Réunion du 19 janvier 2011 à 15h00
Garde à vue — Discussion générale

Photo issue du site de l'Assemblée nationale ou de WikipediaArlette Grosskost :

Monsieur le président, monsieur le garde des sceaux, mes chers collègues, le projet que nous allons examiner constitue une véritable avancée, qui est positive dans la mesure où l'on a trouvé un juste équilibre entre les droits de la défense et la prise en considération de la victime.

La réforme de la garde à vue a été le feuilleton de l'année 2010 en matière judiciaire, avec ses multiples rebondissements, la teneur du texte étant modifiée au gré des décisions successives des grandes cours. Modestement, je croyais que c'était encore au législateur de faire le droit !

Pour autant, il ne s'agit pas de verser dans la précipitation et l'anticipation systématique.
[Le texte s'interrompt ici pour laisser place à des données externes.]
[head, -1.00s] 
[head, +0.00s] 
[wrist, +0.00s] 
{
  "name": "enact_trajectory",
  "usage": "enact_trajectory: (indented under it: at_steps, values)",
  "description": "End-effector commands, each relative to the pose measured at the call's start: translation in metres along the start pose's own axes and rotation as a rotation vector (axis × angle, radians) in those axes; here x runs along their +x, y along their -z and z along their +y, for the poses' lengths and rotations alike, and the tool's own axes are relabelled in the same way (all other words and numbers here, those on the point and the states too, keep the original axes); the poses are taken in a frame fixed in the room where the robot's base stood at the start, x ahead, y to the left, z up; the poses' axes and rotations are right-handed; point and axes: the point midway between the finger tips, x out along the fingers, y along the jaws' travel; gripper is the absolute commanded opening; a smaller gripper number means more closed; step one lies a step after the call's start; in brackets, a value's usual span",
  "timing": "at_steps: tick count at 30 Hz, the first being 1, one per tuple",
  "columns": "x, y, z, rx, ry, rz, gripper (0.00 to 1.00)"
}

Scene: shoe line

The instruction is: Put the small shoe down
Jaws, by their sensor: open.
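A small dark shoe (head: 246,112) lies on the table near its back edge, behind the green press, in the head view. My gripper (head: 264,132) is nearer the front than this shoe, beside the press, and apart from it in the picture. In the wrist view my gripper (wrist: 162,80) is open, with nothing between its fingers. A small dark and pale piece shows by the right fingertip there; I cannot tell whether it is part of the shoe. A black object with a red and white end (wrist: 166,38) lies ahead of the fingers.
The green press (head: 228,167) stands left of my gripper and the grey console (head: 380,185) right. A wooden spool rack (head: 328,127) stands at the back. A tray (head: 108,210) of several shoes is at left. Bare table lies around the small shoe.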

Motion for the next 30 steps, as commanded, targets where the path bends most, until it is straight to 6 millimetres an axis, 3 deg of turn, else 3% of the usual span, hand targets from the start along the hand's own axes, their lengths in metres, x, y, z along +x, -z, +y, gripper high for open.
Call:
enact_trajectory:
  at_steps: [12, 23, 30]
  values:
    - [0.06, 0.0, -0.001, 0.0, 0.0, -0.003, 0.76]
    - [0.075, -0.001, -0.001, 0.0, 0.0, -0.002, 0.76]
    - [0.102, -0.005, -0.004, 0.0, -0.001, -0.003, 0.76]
L'urgence n'est pas la solution : elle l'est d'autant moins que ce chantier vaut la peine d'être considéré dans son intégralité.
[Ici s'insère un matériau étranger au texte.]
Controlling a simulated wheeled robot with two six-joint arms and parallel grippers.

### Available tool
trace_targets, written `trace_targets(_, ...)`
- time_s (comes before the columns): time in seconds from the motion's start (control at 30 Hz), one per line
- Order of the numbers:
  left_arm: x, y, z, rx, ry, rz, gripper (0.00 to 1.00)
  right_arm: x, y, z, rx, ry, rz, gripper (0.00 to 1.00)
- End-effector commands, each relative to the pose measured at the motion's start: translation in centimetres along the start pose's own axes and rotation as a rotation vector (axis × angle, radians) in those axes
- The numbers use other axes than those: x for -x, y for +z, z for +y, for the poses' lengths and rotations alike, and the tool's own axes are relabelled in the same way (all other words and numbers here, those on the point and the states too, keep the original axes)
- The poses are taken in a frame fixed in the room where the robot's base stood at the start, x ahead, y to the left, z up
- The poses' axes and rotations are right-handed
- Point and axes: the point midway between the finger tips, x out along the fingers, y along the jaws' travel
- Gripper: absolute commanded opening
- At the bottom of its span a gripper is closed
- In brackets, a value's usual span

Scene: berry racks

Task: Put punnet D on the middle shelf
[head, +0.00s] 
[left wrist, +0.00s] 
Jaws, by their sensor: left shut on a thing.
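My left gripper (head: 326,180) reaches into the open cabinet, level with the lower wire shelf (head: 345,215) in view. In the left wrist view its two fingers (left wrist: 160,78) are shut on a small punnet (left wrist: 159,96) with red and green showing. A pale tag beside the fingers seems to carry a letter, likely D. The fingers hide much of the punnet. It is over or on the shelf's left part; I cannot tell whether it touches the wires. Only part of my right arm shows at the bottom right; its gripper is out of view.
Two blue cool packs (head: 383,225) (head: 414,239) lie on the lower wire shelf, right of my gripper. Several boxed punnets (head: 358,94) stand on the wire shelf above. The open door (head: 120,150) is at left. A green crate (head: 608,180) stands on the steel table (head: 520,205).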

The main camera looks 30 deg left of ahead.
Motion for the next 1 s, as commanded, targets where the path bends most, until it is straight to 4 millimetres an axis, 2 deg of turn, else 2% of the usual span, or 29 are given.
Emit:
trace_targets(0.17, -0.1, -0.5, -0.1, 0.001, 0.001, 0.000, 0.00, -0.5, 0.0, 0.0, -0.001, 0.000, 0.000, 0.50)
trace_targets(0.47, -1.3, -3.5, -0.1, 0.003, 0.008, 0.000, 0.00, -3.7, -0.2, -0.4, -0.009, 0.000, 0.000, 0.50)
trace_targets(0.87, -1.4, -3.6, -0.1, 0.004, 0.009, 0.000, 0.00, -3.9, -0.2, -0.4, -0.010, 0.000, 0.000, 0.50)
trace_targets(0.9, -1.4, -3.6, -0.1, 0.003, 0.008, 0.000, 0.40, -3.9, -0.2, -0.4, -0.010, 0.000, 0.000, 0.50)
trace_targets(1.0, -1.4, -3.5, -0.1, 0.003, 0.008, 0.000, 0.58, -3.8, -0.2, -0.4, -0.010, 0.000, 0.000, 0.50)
Dès le mois de mars 2010, l'objectif était simple, il fallait baisser le nombre de gardes à vue, qui augmentait de façon exponentielle, signe d'une carence dans notre système judiciaire. Alors que, en 2009, il y a eu presque 800 000 gardes à vue, la chancellerie souhaitait retenir comme hypothèse le nombre de 500 000.
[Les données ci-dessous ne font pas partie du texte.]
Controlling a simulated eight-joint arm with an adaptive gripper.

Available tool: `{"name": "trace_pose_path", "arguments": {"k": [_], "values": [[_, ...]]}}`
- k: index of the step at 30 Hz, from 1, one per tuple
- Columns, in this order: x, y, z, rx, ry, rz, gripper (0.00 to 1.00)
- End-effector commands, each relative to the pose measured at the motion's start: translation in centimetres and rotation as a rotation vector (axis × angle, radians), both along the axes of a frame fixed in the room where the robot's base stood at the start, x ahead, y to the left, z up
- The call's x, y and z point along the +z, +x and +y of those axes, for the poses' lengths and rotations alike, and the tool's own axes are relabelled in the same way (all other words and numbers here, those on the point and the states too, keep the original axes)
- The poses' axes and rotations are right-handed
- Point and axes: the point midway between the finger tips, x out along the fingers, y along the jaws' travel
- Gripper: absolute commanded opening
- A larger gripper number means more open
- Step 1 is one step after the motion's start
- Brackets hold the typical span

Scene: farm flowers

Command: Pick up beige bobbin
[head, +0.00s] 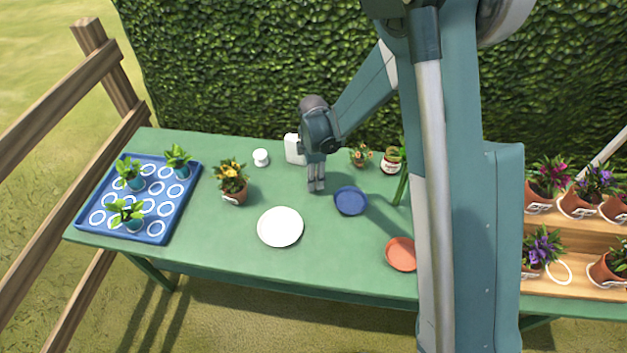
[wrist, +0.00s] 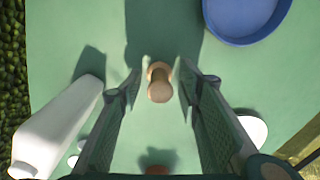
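The beige bobbin (wrist: 160,82) stands on the green table in the wrist view, seen from above with its round end toward the camera. My gripper (wrist: 162,66) is open, with one finger on each side of the bobbin and a visible gap to both. I cannot tell how far the fingertips are above the table. In the head view my gripper (head: 316,188) points down over the table, left of the blue dish (head: 350,200). The bobbin cannot be made out in the head view.
A white bottle (head: 293,148) stands close behind my gripper and also shows in the wrist view (wrist: 60,125). A white plate (head: 280,227) lies in front. A potted yellow flower (head: 231,182) and a blue tray (head: 156,230) stand left. An orange dish (head: 400,253) lies right.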

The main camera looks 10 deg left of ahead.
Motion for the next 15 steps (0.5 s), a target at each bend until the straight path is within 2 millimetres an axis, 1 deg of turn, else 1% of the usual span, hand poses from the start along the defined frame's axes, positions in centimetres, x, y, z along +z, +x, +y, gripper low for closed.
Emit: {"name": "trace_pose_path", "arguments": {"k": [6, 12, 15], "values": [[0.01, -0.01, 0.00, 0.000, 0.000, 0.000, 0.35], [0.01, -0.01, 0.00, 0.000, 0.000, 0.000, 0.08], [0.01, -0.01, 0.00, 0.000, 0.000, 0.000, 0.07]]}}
Les objectifs de la réforme ont évolué avec la jurisprudence, mais l'urgence a été déclarée par la décision du Conseil constitutionnel du 30 juillet 2010 imposant une réforme au 1er juillet, contrainte calendaire qui sera reprise par les autres cours.

Alors que l'on s'éloigne de l'objectif initial de baisser le nombre de gardes à vue, le texte place désormais au premier plan le renforcement des droits des personnes mises en cause, la préservation des capacités d'enquête des forces de l'ordre et le respect des droits des victimes.

Cette réforme constitue un progrès incontestable pour nos concitoyens, mais elle devra faire face à de nombreuses contraintes, la disponibilité des avocats et le financement de la réforme étant des questions centrales. C'est peut-être très terre à terre, mais c'est ce dont parlait également l'orateur qui m'a précédée.

Les avocats arriveront-ils à assurer une présence sur tout le territoire et dans les meilleurs délais ?

Nous nous félicitons de l'adoption par la commission de l'amendement prévoyant un délai de carence de deux heures. Cette évolution du texte va dans le bon sens, car elle évacue les craintes formulées par les OPJ. Cela évitera que les auditions ne soient bloquées par des contraintes géographiques ou l'organisation des barreaux.

La question des magistrats en charge du contrôle et de la prolongation des gardes à vue est également soulevée et sujette à interrogations multiples. Seront-ils assez nombreux pour assumer les nouvelles fonctions qui leur incombent ? La jurisprudence de la Cour européenne des droits de l'homme rappelle que le contrôle doit être effectif, ce qui nécessiterait de renforcer les permanences la nuit et les week-ends. Est-ce envisageable en l'état, techniquement, matériellement, humainement ?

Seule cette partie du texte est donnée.